§ **TASK DESCRIPTION**
Only the lines from the start of the entries through the line with "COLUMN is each" are wanted; please output them exactly.

Data items:
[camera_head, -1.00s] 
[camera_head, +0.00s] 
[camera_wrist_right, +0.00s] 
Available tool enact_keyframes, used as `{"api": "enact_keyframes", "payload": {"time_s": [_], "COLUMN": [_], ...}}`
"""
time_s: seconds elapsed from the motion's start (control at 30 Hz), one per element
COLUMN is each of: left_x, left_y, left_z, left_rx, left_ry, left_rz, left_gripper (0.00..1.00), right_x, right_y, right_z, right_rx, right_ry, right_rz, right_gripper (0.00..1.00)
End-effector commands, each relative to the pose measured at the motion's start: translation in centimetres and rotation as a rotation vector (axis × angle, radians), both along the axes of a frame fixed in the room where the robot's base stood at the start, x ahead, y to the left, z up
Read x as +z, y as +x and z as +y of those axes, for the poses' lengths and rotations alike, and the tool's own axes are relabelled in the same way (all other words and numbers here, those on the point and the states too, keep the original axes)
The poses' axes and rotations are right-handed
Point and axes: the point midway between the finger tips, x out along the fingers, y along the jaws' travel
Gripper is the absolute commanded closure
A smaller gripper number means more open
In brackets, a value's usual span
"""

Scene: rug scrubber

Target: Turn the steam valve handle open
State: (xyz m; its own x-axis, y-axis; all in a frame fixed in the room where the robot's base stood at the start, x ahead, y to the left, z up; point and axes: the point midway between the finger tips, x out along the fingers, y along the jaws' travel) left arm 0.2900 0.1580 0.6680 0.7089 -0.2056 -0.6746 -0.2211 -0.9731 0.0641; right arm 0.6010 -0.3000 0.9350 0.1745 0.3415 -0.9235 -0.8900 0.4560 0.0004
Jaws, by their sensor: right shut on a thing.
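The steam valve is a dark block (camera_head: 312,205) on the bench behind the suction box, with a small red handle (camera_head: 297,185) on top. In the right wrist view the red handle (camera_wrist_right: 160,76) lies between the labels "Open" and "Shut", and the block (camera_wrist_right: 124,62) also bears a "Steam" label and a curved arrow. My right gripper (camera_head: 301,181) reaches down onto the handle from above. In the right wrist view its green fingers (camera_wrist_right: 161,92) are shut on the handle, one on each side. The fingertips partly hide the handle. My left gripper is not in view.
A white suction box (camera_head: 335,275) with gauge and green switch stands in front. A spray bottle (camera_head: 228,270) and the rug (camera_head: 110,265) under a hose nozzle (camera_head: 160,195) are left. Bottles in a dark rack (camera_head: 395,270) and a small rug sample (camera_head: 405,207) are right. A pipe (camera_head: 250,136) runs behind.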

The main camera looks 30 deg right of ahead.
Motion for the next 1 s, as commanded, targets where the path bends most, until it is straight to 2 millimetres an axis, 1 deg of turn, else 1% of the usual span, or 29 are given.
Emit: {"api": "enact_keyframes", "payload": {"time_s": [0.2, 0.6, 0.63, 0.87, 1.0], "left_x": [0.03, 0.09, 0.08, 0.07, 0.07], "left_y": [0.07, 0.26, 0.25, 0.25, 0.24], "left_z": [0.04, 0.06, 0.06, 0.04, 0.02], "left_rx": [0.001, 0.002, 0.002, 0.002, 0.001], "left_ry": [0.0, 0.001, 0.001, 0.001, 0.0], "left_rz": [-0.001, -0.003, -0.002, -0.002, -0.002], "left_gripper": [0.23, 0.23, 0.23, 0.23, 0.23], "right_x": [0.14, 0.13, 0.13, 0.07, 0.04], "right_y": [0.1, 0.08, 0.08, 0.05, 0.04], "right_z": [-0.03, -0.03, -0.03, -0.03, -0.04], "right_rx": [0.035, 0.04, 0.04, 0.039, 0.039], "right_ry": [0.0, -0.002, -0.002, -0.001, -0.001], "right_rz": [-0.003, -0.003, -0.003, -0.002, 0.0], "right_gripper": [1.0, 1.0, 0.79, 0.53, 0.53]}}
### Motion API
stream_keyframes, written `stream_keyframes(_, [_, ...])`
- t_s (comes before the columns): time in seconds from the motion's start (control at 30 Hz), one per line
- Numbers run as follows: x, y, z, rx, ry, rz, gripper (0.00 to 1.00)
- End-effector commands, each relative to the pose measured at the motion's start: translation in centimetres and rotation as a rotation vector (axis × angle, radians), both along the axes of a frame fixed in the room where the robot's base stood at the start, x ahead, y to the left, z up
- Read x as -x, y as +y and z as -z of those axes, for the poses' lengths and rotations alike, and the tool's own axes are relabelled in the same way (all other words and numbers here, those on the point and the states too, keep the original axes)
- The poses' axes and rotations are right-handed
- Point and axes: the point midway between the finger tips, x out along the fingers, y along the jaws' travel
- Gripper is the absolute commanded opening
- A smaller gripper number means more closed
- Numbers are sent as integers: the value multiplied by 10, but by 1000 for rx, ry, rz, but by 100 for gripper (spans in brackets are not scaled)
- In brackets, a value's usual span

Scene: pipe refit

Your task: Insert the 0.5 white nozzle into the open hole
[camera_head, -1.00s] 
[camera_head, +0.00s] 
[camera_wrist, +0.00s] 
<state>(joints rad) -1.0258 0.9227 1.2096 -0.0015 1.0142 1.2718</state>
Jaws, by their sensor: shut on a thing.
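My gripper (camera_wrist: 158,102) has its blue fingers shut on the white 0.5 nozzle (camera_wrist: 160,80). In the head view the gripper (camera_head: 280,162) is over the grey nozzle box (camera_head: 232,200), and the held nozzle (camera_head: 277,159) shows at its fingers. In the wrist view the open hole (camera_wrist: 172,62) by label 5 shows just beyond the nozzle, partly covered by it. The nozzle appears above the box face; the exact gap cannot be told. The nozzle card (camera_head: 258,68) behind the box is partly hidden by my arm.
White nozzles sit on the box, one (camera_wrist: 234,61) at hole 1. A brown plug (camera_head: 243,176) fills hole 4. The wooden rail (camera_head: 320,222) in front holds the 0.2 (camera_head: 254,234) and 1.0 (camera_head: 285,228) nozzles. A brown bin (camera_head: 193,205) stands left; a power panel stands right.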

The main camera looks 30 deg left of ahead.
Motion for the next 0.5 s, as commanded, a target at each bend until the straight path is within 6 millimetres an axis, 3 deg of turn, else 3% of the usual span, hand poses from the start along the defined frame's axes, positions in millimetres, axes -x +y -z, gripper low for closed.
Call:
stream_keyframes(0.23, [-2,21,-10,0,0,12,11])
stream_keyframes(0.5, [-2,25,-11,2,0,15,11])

§ **ANSWER TO THE TASK**
[camera_head, -1.00s] 
[camera_head, +0.00s] 
[camera_wrist_right, +0.00s] 
Available tool enact_keyframes, used as `{"api": "enact_keyframes", "payload": {"time_s": [_], "COLUMN": [_], ...}}`
"""
time_s: seconds elapsed from the motion's start (control at 30 Hz), one per element
COLUMN is each of: left_x, left_y, left_z, left_rx, left_ry, left_rz, left_gripper (0.00..1.00), right_x, right_y, right_z, right_rx, right_ry, right_rz, right_gripper (0.00..1.00)

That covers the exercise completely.